A cool and moving film that was a real technical achievement, I didn’t expect to dig a war movie so much, but 1917 got me there. I liked the way it started by dropping you into a moment, literally catapulting the audience through two hours until it hit the credits while taking a bunch of well-executed risks along the way. It’s running about third on my final Best Picture list, and if enough Academy members feel the same, watch out: that preferential ballot could make for an interesting end to the evening.
Love me some Brad, but Sir Anthony was remarkable.

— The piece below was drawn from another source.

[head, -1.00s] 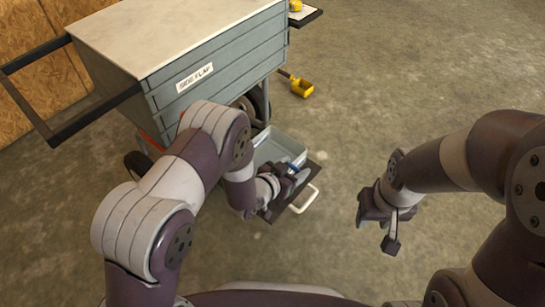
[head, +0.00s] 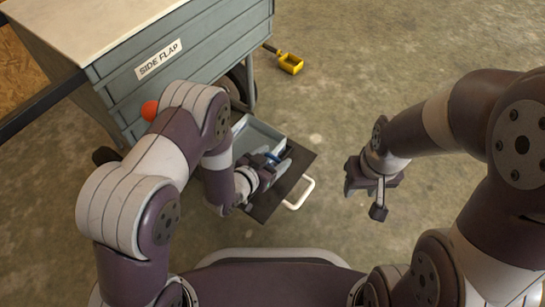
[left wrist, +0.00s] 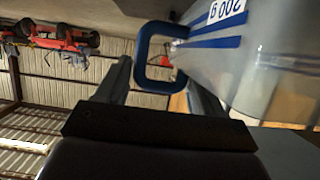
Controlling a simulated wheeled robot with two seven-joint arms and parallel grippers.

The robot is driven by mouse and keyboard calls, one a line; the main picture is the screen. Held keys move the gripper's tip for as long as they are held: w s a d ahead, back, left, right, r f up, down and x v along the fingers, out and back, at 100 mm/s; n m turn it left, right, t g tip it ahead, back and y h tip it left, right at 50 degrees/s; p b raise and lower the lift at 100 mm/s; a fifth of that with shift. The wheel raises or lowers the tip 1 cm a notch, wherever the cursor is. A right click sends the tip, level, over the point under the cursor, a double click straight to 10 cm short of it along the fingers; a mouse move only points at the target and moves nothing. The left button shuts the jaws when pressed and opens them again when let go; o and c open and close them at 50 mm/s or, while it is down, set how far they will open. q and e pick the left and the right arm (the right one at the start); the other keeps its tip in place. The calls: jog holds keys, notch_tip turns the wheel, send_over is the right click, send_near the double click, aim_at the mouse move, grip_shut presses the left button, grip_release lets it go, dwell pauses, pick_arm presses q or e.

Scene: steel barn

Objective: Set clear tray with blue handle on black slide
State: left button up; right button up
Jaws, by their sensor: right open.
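The clear tray (left wrist: 275,65), with a 200 g label and blue stripes, fills the upper right of the left wrist view. Its blue loop handle (left wrist: 152,60) lies between the fingers of my left gripper (left wrist: 152,68), which appears shut on it. In the head view my left gripper (head: 273,160) is at the tray's (head: 262,134) near end, over the black slide (head: 268,205). I cannot tell whether the tray touches the slide. The arm hides part of both. My right gripper (head: 376,192) is open and empty above the floor.
A grey cart (head: 180,70) marked SIDE FLAP stands at the upper left, with an orange-red ball (head: 150,110) beside my left arm. A white pull handle (head: 300,192) sticks out from the slide. A yellow scoop (head: 290,63) lies on the floor. The floor on the right is clear.

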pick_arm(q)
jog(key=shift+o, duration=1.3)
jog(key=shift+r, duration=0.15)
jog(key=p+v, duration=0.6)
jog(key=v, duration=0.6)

The performances from these former Meet Joe Black co-stars couldn’t be more different, and I get that this year Hollywood has leaned towards applauding masterful displays of raw star charisma-meets-actor’s actor appeal, and I’m mostly fine with it. (See above re: Laura Dern, amiright?) I will be thrilled for Brad to finally get his thespian due (he already has a hunk of gold for producing 12 Years a Slave). But I still can’t get Anthony Hopkins’ portrayal of Pope Benedict XVI out of my head, though. He simply transformed, making a mythic figure of a man flesh-and-blood—a characterization full of both humor and sharp reaction; deeply reflective emotion and self-protecting defenses; sweetness and subtlety. He made me think, laugh, cry and care. That’s what Oscar-winning performances should be made of.
Renée, Renée, Renée… but Charlize really stunned me.
Don’t get it twisted: Renée is everything—and as icon Judy, all the things at once—and she will rightfully win her second Oscar. Really, though, it should be her third, as she was robbed by Nicole Kidman’s fake nose for Best Actress in 2003 for Chicago, but I suppose that’s all a matter of opinion. (I stand by it; don’t @ me.) So, the irony (yup, there’s more!) isn’t lost on me that prosthetics are once again hot on Ms. Zellweger’s heels, this time in the form of Charlize Theron’s entire face as she totally vanishes to become Meghan Kelly in Bombshell. It’s a spectacular performance that’s so on-point it’s almost surreal, and in any other year it would be my hands-down pick to win. But Renée took me over the rainbow, and that’s worth its weight in Oscar gold. Let’s hope, in the end, the Academy feels the same.